Without the rudder the kayak is almost impossible to handle. Hobie should have done a much better job with this aspect of hull design. Yes, you normally operate with the rudder. However, if it breaks you are in deep trouble. There are also situations like surf launches and landings where the rudder should be stowed.
With the rudder up, tracking is nonexistent. You will fight to keep this kayak on course. I have heard that this is just a problem created by poor user paddle technique. I assure you, it isn’t. I have been paddling all kinds of kayaks for many years, and I know how to paddle using corrective strokes and lean-steering. This kayak flat-out sucks without the rudder.
I miss the fact that the Hobie won't back up or turn on a dime with the drive. It does circle quite tightly, even with the standard rudder. Stability seems good, both primary and secondary. Not as good as some of my other kayaks, but adequate. It is at its worst with following seas.
For a short, rather wide kayak, the Revo 11 has good speed. I measured an average cruising speed of 3.3-3.5 mph with the Mirage drive and Turbo fins. A fast pace that I could hold with the Mirage drive for a couple hundred yards or so was 4.0. The max I could get was 5.0. That seemed slow, but it is what it is. A well-conditioned pedaler might up these by 10% or so.
“Hands free” operation:
This is really a bogus claim. In reality there is a frequent need to adjust the rudder and that takes one hand. So, it is really HAND free operation. Also, when fighting a fish if you want to turn, you must take one hand off your reel. With a paddle kayak you operate the rudder with your feet. The mirage drive does let you advance the boat to pick up line or use the drive to fight a fish away from obstructions. Good and bad.
My mirage drive has developed problems 4 times in the 2 years I’ve had it. Most were easy fixes. It did require me to replace the idler pulley. You need to check the drive often and even then it is not trouble free. In addition, the plastic hull material seems softer than most. It scratches easily and will develop divots and dents if not stored properly.

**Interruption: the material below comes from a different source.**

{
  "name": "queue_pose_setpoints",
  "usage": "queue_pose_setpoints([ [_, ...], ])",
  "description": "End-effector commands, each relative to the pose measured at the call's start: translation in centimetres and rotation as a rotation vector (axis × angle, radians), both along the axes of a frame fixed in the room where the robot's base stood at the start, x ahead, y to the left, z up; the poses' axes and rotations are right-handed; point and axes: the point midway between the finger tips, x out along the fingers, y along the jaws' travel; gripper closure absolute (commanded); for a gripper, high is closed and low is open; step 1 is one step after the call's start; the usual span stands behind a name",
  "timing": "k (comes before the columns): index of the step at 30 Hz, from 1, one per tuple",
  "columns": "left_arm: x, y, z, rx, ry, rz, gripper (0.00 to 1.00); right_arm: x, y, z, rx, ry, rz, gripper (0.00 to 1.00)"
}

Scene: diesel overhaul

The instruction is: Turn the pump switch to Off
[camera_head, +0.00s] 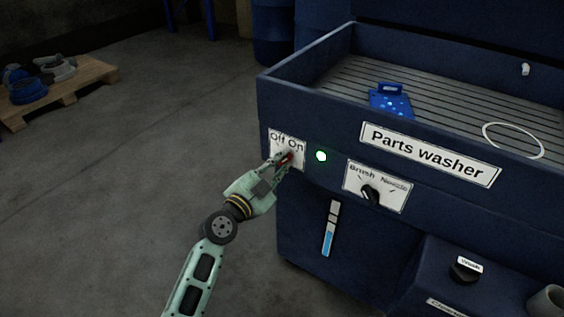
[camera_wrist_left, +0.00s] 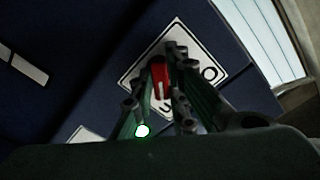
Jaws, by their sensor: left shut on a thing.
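The pump switch is a red knob (camera_head: 287,158) on a white plate (camera_head: 277,140) marked Off and On, on the front of the blue parts washer (camera_head: 430,150). My left gripper (camera_head: 283,161) is at the plate, its fingers around the red knob and shut on it. In the left wrist view the red knob (camera_wrist_left: 160,80) is between the fingers, with part of the plate's lettering hidden behind them. The green lamp (camera_head: 321,156) right of the plate is lit. It also shows in the left wrist view (camera_wrist_left: 142,131). My right gripper is not in view.
A Brush/Nozzle selector with a black knob (camera_head: 370,195) is right of the lamp, below the Parts washer sign (camera_head: 429,154). A blue level gauge (camera_head: 329,229) is below. A blue part (camera_head: 391,102) and a white ring (camera_head: 512,140) lie in the basin. The floor at left is clear up to a pallet (camera_head: 60,98).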

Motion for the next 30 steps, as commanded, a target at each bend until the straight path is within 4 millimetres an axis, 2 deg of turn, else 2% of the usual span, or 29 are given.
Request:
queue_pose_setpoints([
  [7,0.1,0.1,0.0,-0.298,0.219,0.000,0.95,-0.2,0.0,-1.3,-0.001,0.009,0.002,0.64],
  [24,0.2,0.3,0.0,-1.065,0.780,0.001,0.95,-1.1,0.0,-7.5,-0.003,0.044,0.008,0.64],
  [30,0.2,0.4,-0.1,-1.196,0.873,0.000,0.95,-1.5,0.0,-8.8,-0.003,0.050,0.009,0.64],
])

I also purchased the turbo fins. They definitely make a huge difference getting up to speed or towing something but once you're moving it doesn't really matter.

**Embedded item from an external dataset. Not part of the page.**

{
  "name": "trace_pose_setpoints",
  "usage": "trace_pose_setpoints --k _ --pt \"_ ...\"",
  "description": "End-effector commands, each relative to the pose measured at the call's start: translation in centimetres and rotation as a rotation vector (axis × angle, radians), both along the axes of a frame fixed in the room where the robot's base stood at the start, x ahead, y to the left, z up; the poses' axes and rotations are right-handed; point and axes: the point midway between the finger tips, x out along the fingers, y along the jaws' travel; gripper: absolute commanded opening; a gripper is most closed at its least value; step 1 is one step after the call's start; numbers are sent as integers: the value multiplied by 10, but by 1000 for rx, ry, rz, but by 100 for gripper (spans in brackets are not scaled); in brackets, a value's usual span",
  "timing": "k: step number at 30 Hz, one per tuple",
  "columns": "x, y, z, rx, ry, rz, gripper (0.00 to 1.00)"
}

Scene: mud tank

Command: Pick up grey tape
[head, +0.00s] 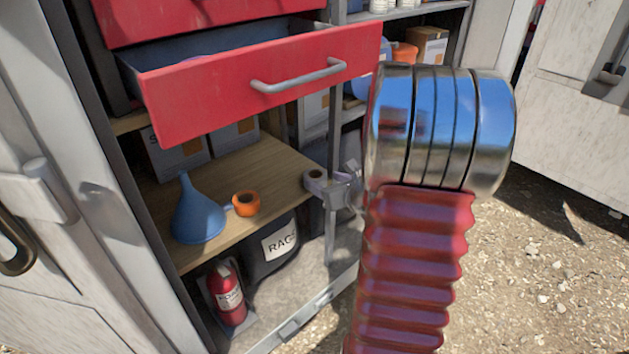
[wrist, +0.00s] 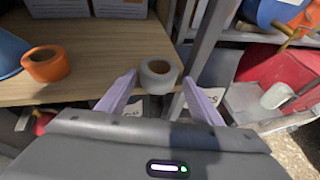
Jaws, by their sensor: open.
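The grey tape (wrist: 158,75) is a small roll lying flat at the front right corner of a wooden shelf. It also shows in the head view (head: 315,181), beside my gripper (head: 345,181). In the wrist view my gripper (wrist: 158,92) is open. Its two pale purple fingers point at the roll, one to the left and one to the right of it. The roll sits at or just beyond the fingertips. I cannot tell whether either finger touches it. The gap between the fingers is otherwise empty.
An orange tape roll (head: 246,203) and a blue funnel (head: 198,212) stand left on the wooden shelf (head: 270,172). An open red drawer (head: 260,85) hangs above. A metal post (wrist: 207,40) rises close right of the grey tape. A fire extinguisher (head: 227,293) and a rags bag (head: 272,252) are below.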

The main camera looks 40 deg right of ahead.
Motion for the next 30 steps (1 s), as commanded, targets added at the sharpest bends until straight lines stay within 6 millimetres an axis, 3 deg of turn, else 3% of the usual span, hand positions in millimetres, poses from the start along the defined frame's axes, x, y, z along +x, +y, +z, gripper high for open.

My personal favorite, however, was easily the Rev 11. Maybe because I have other kayaks for paddling and exploring. However, I really want a kayak for fishing. Thus, the need for the peddles and Mirage system. This kayak turns on a dime yet is very stable, great for peddling as well as paddling. And, especially for car topping. At 57 pounds, it was 20 pounds lighter than the Outback. Thus, a no brainer for my Thule Rack on top of our CRV Honda.
I didn't feel the Rev 13 added that much difference. Longer by a few inches but felt the Rev 11 had everything I needed. I plan to buy the Hobie Rev 11 this summer and replace my Old Town Pack canoe. The Mirage peddle system sold me on the advantages for a great fishing system.
The strengths of this model is easy to store, transport and launch due to its size and weight. It is very nimble and responsive when it comes to turning. It is very fast. Frees up your hands for fishing etc.
Weaknesses are its ruggedness. My other kayak is a Native Watercraft Manta Ray and this Hobie can't come close to its ruggedness but that is why the Hobie weighs half as much. I would not think the Hobie would be ideal for shallow oyster beds, rocks etc. You have to be very careful with the Mirage drive in shallow water and oyster beds etc. I see plenty using it in these conditions but you just need to be more careful than lets say my Manta Ray which plows thru anything.
This is a great kayak and for what it does and compared against other fishing and rec kayaks I give it a solid 10.
This is my wife's kayak and she loves it.